** Task objective **
Everything from the first line down to the line containing "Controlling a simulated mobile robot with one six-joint" is to be retyped exactly, both ends included, with pictures left out.

** Records provided **
-- start --

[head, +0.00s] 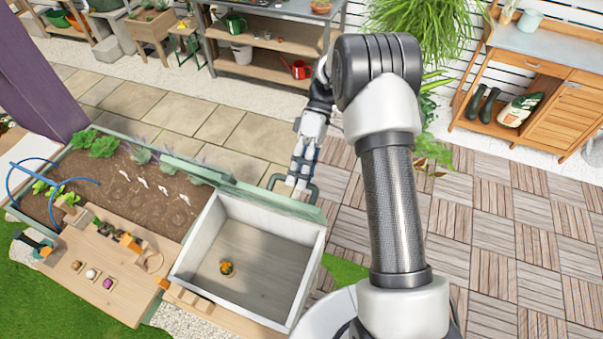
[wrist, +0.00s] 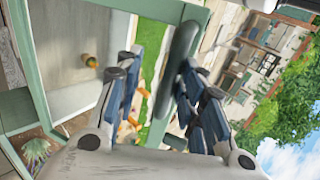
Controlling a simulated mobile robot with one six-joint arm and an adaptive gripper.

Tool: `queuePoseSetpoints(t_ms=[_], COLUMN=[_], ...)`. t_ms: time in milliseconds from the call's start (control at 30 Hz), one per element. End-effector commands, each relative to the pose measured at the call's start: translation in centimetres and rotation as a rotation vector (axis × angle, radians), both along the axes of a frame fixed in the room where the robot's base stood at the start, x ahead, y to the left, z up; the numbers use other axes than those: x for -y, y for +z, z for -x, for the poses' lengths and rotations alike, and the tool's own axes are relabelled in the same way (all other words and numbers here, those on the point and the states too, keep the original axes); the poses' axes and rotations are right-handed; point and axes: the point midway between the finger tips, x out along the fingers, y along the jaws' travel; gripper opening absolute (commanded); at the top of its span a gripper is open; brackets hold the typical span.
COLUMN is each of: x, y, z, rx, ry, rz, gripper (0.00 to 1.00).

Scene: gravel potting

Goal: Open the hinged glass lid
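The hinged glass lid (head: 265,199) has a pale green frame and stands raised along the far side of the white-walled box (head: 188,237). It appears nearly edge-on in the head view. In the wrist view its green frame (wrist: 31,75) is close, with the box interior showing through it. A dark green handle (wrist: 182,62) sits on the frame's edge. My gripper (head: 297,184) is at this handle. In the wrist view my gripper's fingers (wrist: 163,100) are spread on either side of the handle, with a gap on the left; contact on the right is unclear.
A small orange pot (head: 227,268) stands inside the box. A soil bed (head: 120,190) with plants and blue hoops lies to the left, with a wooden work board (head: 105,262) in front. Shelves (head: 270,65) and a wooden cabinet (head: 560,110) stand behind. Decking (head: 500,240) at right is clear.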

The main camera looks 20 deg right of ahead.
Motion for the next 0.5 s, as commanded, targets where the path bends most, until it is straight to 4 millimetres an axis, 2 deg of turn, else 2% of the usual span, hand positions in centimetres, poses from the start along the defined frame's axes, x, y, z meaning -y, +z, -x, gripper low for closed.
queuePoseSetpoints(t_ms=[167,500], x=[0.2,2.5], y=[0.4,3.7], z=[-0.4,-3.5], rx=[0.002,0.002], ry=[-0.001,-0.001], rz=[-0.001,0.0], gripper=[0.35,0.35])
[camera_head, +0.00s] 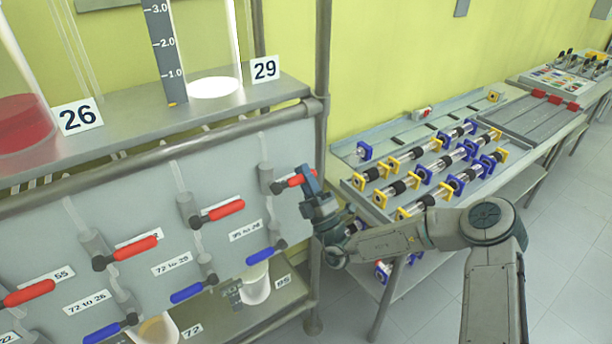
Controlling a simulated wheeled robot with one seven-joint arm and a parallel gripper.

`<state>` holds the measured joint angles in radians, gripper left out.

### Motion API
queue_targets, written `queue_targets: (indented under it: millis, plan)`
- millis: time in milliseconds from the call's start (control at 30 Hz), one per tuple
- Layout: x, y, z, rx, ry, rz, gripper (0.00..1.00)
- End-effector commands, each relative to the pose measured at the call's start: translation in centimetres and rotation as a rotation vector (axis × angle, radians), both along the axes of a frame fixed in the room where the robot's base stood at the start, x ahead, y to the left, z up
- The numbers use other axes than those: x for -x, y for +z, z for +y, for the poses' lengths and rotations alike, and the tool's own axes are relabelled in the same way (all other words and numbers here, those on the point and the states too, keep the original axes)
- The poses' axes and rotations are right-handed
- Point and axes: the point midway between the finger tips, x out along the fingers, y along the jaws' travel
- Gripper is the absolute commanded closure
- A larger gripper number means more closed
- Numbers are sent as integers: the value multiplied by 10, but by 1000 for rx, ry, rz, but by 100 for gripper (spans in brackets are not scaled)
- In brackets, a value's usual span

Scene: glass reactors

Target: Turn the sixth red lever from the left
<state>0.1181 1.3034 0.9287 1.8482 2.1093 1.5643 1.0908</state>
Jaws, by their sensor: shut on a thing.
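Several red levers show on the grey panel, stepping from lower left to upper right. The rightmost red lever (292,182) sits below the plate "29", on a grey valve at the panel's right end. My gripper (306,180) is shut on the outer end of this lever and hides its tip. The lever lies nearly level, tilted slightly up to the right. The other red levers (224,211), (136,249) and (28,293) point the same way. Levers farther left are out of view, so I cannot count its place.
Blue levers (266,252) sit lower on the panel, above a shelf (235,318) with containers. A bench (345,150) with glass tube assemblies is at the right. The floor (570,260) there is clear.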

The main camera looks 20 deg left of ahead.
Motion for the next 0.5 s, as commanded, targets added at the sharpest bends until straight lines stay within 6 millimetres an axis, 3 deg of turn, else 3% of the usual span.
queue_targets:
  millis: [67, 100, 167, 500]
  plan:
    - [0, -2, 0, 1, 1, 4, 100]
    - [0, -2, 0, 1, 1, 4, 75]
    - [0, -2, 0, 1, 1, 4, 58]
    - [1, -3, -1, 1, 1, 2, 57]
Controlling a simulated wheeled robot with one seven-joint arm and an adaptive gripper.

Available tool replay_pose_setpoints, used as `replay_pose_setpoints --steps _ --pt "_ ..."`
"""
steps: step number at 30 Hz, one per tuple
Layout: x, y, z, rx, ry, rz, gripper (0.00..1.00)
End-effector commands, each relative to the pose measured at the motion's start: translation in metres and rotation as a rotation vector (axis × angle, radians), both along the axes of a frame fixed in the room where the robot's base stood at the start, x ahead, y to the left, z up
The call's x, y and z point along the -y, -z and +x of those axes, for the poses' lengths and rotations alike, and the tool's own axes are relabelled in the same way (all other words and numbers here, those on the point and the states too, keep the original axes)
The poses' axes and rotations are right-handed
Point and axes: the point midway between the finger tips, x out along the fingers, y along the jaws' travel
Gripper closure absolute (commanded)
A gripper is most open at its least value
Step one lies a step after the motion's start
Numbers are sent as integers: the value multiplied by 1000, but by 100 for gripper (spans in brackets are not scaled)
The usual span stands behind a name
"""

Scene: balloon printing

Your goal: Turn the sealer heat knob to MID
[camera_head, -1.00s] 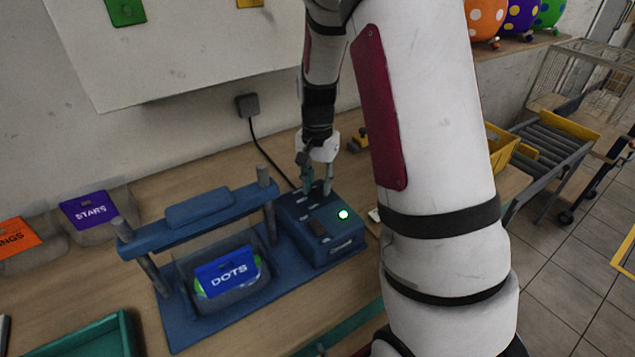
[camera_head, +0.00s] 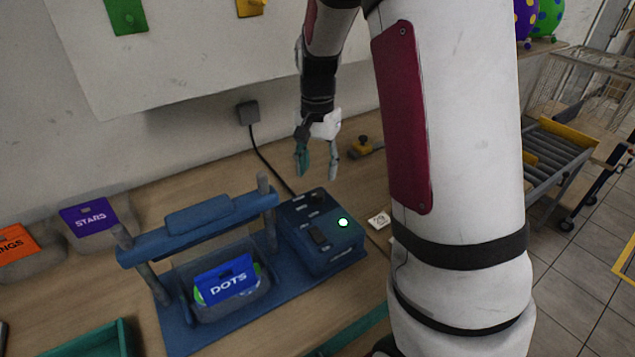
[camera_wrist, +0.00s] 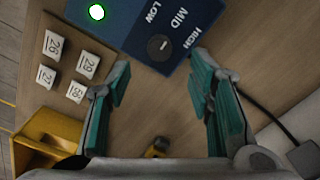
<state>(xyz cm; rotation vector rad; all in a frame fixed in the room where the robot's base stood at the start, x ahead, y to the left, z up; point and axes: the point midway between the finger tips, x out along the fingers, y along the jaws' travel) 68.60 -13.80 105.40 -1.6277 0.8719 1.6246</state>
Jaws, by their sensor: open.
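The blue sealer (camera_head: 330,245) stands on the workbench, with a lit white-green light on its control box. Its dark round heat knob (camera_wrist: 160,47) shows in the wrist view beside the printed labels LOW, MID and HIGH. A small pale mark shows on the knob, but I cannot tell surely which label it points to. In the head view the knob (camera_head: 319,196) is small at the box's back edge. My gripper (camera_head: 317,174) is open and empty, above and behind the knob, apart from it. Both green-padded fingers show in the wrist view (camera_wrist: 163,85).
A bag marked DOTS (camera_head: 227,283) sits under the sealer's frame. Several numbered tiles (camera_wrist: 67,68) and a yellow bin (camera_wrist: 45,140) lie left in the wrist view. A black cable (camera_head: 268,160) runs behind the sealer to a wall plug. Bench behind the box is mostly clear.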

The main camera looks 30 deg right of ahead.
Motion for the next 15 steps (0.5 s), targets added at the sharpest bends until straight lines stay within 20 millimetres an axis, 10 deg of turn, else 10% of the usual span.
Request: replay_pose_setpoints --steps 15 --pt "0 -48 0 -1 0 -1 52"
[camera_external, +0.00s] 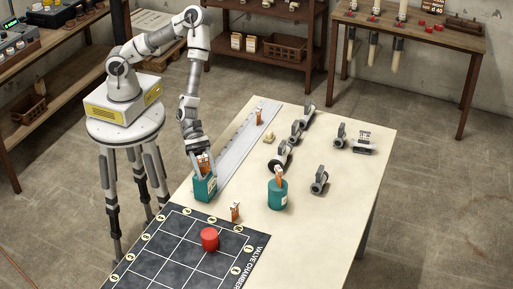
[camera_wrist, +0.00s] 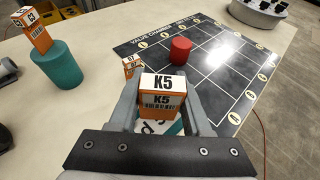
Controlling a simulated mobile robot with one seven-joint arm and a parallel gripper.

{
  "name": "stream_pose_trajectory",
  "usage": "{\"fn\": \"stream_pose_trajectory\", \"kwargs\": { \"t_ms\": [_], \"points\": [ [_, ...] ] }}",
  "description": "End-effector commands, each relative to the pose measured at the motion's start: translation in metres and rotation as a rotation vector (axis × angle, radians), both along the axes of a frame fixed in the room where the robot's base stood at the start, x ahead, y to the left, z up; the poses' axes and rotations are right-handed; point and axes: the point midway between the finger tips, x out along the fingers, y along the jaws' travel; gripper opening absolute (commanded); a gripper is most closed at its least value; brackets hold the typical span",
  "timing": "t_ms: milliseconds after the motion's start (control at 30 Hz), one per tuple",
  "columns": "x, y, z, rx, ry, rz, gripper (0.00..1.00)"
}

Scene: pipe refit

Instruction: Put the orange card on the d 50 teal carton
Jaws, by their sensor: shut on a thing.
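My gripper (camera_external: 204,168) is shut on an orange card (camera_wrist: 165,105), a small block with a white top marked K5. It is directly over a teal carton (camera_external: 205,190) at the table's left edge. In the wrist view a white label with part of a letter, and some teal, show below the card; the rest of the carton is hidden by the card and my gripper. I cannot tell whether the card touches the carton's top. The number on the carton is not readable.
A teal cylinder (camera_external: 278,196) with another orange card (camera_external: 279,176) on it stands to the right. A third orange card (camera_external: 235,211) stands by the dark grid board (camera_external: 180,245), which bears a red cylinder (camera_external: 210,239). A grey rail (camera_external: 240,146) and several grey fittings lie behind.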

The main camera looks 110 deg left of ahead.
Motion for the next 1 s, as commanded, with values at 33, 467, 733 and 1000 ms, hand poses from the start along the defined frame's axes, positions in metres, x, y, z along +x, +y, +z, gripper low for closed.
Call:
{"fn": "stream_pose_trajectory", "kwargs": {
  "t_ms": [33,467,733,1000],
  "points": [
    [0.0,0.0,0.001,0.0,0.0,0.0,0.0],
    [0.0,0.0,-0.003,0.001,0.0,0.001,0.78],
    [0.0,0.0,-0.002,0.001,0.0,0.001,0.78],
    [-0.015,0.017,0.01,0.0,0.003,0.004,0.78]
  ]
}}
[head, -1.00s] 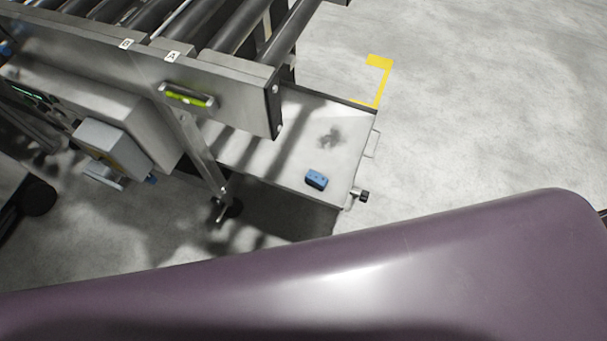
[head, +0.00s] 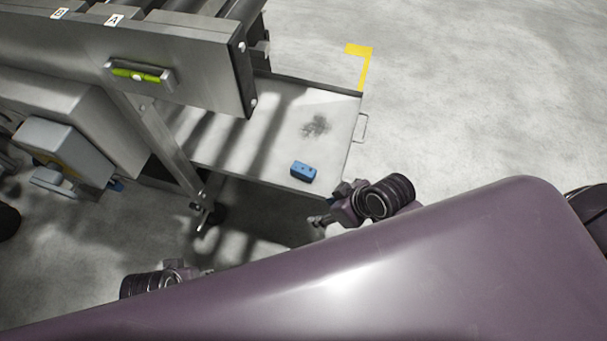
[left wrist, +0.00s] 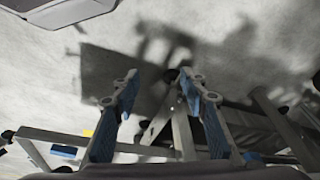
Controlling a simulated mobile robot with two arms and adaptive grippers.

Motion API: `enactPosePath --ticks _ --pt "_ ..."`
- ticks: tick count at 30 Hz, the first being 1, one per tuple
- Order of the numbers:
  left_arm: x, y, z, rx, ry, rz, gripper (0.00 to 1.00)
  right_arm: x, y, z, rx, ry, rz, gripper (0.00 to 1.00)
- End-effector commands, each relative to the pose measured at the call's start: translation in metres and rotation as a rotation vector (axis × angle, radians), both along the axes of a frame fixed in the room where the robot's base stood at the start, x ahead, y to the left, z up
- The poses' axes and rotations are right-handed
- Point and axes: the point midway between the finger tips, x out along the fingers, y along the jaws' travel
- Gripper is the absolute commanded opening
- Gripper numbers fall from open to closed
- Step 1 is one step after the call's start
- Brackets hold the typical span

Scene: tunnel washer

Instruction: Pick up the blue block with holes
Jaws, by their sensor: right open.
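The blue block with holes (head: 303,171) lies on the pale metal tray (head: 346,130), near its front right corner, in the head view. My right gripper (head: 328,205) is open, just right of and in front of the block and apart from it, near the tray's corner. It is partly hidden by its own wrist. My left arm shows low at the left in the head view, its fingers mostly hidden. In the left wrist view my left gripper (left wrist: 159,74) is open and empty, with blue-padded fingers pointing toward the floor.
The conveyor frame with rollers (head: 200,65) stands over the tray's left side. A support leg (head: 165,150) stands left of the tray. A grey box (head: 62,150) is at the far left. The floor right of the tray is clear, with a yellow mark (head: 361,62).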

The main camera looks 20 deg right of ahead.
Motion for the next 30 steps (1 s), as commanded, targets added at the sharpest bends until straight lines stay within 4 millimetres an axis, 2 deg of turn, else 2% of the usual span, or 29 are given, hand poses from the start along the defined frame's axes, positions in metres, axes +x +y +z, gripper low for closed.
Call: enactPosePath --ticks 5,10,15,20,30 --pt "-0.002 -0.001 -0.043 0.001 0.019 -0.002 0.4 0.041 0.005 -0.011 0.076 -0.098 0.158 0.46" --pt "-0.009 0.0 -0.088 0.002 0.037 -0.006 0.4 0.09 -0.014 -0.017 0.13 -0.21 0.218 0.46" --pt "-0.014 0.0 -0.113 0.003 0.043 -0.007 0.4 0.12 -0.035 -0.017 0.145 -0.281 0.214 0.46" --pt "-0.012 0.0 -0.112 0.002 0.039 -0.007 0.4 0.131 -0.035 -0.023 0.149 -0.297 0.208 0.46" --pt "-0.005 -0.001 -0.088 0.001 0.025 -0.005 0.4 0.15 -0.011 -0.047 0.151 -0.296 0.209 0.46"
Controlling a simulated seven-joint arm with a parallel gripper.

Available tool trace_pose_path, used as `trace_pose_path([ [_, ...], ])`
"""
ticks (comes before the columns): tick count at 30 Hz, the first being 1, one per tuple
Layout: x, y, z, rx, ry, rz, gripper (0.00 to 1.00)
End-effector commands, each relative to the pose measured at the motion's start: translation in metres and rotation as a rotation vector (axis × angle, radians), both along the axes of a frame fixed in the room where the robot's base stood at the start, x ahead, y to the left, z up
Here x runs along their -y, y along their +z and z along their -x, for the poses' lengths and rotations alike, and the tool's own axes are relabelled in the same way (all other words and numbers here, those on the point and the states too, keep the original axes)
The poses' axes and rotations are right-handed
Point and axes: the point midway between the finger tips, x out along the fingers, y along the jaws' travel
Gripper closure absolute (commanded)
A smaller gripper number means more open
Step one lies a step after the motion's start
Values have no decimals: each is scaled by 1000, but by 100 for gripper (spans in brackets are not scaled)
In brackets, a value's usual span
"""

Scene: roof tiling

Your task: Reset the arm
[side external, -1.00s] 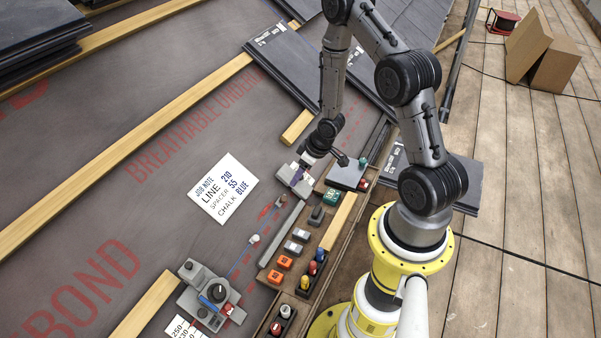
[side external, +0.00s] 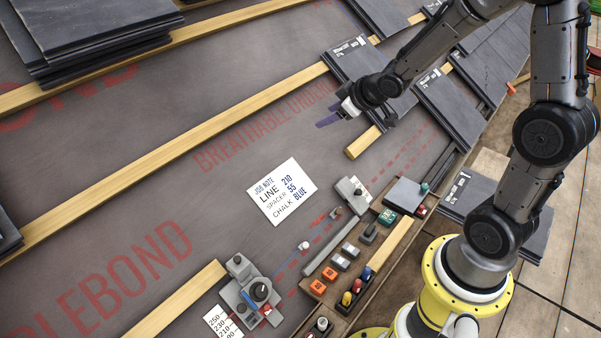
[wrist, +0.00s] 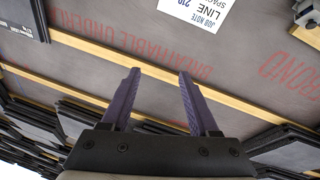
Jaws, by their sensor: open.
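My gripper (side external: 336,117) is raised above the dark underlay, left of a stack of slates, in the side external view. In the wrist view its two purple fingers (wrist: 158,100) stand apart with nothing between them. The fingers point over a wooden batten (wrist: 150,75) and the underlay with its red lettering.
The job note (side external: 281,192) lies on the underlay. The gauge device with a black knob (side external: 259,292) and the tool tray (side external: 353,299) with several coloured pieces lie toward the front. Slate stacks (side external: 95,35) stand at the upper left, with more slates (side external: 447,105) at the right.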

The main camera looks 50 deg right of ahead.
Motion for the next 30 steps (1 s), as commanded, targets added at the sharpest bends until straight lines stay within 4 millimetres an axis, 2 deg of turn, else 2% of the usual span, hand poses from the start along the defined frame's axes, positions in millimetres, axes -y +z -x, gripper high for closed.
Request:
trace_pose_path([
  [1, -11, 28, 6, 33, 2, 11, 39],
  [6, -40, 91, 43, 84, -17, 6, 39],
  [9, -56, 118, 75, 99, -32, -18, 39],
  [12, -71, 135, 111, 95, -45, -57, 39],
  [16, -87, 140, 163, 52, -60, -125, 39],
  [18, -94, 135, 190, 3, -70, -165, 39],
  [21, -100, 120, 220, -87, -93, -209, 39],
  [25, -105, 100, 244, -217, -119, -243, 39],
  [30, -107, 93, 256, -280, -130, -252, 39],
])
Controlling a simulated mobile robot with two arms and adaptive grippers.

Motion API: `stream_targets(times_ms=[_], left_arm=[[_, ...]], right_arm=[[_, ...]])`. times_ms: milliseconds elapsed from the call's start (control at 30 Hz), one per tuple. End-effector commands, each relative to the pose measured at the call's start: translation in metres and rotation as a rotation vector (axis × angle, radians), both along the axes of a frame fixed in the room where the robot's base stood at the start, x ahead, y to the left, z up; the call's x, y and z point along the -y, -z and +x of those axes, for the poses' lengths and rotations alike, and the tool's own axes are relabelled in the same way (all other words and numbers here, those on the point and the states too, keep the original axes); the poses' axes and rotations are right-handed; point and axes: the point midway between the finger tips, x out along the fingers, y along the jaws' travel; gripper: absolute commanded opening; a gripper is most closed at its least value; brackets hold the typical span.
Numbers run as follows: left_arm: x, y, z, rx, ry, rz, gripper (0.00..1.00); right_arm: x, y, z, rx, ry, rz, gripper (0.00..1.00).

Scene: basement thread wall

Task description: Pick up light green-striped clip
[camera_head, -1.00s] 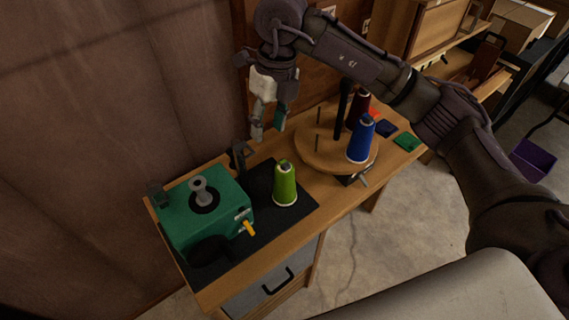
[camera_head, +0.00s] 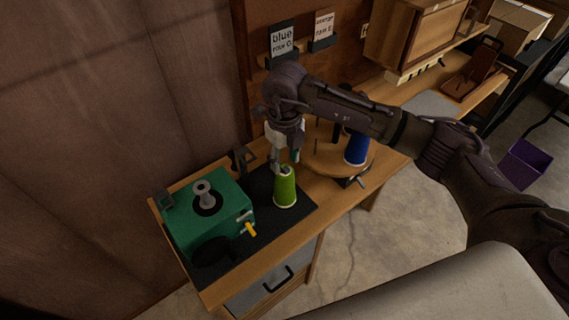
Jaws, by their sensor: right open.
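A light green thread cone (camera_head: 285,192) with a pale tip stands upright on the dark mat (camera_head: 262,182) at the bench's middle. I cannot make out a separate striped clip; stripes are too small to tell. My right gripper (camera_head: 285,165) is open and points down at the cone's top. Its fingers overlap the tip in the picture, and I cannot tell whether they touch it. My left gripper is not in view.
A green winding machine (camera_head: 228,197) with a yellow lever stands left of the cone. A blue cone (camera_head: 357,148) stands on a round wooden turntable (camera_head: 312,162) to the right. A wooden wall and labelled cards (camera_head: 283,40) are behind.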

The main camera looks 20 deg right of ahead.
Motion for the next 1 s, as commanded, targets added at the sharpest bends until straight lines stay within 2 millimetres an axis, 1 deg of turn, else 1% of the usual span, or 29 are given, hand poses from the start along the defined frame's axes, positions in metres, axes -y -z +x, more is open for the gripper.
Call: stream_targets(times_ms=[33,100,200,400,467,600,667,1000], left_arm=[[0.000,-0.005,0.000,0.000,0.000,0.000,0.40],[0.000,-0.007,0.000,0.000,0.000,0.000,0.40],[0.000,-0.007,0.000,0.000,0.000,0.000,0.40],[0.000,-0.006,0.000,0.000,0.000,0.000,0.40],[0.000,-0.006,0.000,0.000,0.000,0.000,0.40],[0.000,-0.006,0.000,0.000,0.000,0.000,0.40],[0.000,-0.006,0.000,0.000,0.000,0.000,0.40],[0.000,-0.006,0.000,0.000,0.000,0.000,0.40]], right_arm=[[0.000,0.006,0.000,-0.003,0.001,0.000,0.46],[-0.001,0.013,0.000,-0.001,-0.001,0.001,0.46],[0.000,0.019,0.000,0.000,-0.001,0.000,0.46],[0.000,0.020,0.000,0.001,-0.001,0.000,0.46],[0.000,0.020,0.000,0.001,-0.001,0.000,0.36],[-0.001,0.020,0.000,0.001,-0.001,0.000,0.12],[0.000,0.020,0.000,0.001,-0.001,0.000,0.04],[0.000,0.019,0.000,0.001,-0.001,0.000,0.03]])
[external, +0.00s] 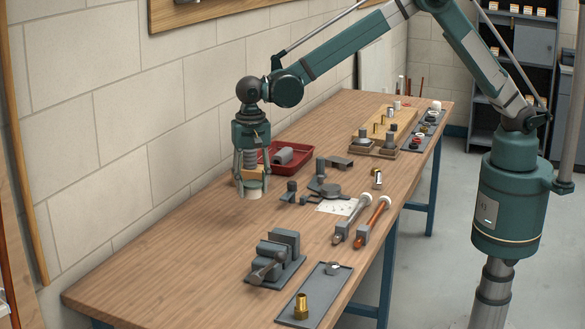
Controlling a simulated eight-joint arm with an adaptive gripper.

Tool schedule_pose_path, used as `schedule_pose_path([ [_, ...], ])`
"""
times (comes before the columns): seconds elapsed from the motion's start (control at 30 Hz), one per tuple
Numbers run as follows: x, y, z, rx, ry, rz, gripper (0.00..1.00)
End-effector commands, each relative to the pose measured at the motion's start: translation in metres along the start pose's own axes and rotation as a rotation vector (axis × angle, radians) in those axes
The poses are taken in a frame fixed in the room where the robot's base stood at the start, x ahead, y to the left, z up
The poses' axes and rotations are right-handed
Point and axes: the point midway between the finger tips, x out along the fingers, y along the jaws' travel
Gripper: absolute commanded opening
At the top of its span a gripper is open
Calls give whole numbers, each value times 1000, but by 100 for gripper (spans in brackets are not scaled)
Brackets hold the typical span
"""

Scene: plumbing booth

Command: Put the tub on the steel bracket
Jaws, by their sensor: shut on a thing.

-- end --

** Exercise answer **
[head, +0.00s] 
[wrist, +0.00s] 
Controlling a simulated mobile robot with one six-joint arm and an adaptive gripper.

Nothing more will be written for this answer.